▶ _Do this_
What is needed is an exact copy of the lines from the one containing "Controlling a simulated" to the one containing "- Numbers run", both lines included, and no other lines.

▶ _Data entries_
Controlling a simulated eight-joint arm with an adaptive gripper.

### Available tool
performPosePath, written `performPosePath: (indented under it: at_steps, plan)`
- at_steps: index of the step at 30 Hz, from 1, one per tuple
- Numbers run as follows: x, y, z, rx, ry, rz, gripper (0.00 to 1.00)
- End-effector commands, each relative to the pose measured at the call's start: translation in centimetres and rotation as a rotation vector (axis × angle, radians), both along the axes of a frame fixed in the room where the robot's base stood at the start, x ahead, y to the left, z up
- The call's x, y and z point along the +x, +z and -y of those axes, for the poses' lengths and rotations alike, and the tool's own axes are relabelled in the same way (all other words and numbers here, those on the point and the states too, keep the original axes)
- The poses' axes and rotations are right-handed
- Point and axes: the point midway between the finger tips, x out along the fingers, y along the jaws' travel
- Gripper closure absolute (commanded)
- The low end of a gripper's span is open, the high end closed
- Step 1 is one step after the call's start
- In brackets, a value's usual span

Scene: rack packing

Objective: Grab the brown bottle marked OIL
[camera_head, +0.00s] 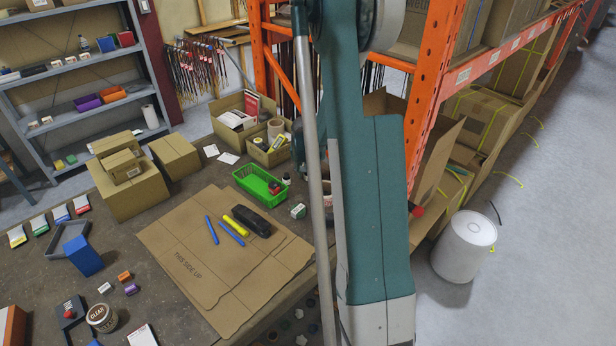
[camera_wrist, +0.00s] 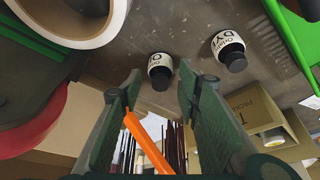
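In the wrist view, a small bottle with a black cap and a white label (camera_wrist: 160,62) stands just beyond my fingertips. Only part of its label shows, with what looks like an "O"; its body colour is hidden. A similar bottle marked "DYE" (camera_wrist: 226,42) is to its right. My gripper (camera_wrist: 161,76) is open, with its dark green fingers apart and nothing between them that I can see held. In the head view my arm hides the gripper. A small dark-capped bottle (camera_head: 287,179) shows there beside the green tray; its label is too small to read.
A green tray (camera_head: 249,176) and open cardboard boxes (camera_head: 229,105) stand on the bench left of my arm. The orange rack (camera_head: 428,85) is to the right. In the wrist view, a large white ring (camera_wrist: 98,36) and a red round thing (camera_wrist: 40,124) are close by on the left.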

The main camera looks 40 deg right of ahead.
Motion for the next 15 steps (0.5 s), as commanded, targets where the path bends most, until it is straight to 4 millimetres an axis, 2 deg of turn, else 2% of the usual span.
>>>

==

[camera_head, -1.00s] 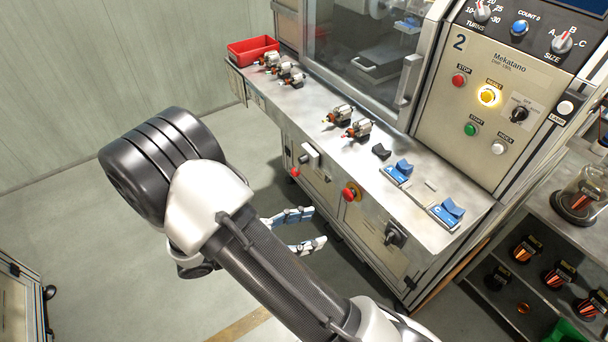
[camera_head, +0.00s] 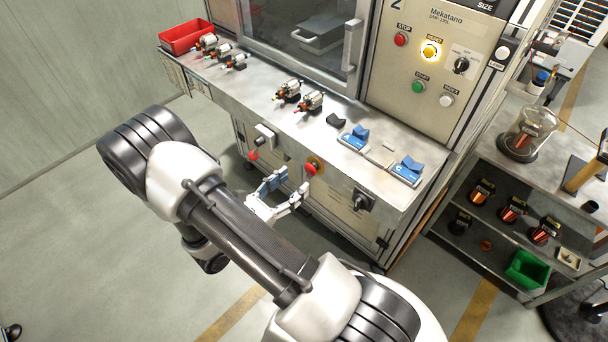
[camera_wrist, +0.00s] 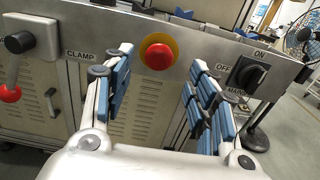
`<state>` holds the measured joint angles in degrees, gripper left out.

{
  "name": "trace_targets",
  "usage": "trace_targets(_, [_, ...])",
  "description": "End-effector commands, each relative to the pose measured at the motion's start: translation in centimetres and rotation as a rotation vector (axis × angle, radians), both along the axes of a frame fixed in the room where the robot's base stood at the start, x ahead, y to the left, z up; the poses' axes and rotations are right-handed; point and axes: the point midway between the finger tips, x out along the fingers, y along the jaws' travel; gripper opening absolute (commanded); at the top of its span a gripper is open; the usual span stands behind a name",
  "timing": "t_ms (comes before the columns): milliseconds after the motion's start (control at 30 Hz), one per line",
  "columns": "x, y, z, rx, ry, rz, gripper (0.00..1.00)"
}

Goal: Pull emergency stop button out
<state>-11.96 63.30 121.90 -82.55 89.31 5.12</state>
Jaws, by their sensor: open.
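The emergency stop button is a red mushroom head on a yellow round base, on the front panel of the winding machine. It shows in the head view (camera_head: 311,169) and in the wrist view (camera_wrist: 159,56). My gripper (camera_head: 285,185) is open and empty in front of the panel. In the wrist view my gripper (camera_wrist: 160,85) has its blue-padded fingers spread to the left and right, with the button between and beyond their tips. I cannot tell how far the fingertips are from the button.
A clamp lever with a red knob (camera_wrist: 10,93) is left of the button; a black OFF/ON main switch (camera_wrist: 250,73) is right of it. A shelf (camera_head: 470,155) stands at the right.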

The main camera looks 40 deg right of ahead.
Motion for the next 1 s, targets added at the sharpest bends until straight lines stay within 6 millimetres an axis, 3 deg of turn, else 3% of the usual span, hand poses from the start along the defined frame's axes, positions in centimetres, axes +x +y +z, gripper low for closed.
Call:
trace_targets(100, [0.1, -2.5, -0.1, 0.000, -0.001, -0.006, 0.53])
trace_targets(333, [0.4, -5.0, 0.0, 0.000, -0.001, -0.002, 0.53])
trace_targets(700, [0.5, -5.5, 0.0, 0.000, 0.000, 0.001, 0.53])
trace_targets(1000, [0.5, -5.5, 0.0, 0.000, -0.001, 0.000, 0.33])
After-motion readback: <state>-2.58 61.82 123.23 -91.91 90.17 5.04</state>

▶ _The result_
Controlling a simulated eight-joint arm with an adaptive gripper.

### Available tool
performPosePath, written `performPosePath: (indented under it: at_steps, plan)`
- at_steps: index of the step at 30 Hz, from 1, one per tuple
- Numbers run as follows: x, y, z, rx, ry, rz, gripper (0.00 to 1.00)

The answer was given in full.